Integrating Apache Zeppelin data science notebooks with Talend

Overview

This article demonstrates how to integrate Zeppelin Notebooks in a Talend DI Job by leveraging the Zeppelin RESTful API.

Use the two notebooks prepared for you, in the Archive.zip file that is attached to this article. The first notebook trains, using historical data stored on HDFS, a Machine Learning model and saves it to HDFS. The second notebook loads the trained Machine Learning model and uses it to score the new data. Then the article explains how to develop two Talend DI Jobs to integrate those notebooks. The first Job ingests historical data to HDFS, and then triggers its execution. The second Job uploads the new data from S3 to HDFS, runs the notebook that scores the new data, and saves the results to HDFS.

 

image.png

 

Assumptions

  1. Amazon Web Services (AWS):

    • You should be familiar with the AWS platform.
  2. Talend:

    • You should have a basic knowledge of Talend Studio.
  3. Restful API:
    • You should have a basic understanding of Restful API.

 

Prerequisite

  • AWS account

  • EMR 5.11.1 with Hadoop, Zeppelin, Livy, Hive, Hue, and Spark

  • AWS S3 bucket

  • IAM Role to access S3 bucket (Access Key / Secret Key)

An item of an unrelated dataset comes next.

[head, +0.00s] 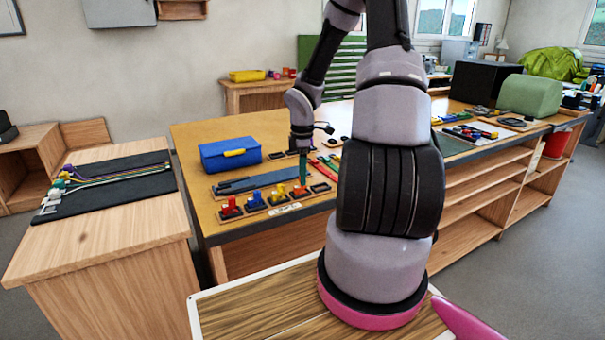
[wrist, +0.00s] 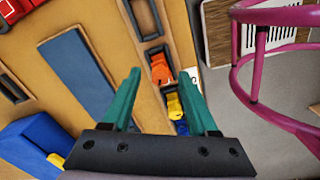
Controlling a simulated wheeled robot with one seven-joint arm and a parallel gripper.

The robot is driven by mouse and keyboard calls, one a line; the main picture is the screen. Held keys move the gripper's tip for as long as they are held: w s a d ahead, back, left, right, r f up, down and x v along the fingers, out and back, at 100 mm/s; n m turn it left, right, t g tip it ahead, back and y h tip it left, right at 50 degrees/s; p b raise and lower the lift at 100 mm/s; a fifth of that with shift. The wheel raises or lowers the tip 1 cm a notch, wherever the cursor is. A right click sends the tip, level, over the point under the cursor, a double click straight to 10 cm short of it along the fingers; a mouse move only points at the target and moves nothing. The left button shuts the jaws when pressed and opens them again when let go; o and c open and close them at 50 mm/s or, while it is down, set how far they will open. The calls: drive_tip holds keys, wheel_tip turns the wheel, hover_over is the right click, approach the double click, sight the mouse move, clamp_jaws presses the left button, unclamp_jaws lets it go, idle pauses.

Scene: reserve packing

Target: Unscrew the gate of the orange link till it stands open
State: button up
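The orange link (head: 299,191) stands in a dark-rimmed tray near the front edge of the workbench, at the right end of a row of coloured links. In the wrist view the orange link (wrist: 159,70) appears between my fingertips, lower than them. Its gate is too small to make out. My gripper (head: 303,180) points down just over the orange link. In the wrist view my gripper (wrist: 161,73) has its two teal fingers spread apart with nothing held between them. I cannot tell whether either finger touches the link.
A yellow link (head: 278,195), a blue link (head: 254,201) and a red link (head: 230,208) stand left of the orange one. An empty tray (head: 320,188) lies to its right. Behind are a slate-blue mat (wrist: 75,70) and a blue toolbox (head: 218,158).

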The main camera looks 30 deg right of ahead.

  • EC2 machine with Talend Studio 7.0.1 and above

  • Source materials: Archive.zip file attached to this article

 

Apache Zeppelin

 

Getting started with Zeppelin on EMR

  1. Connect to your AWS Management Console, click Services, then search for EMR and select it.

    image.png

     

  2. Click Create cluster, on the following screen, select Go to advanced options.

    image.png

     

  3. On the Software and Steps page, select emr-5.11.1 from the Release pull-down menu, then select Hadoop, Zeppelin, Livy, Hive, Hue, and Spark from the Software Configuration list. Click Next.

    image.png

     

  4. On the Hardware configuration page, keep the default setting or if needed choose a specific Network and Subnet, then click Next.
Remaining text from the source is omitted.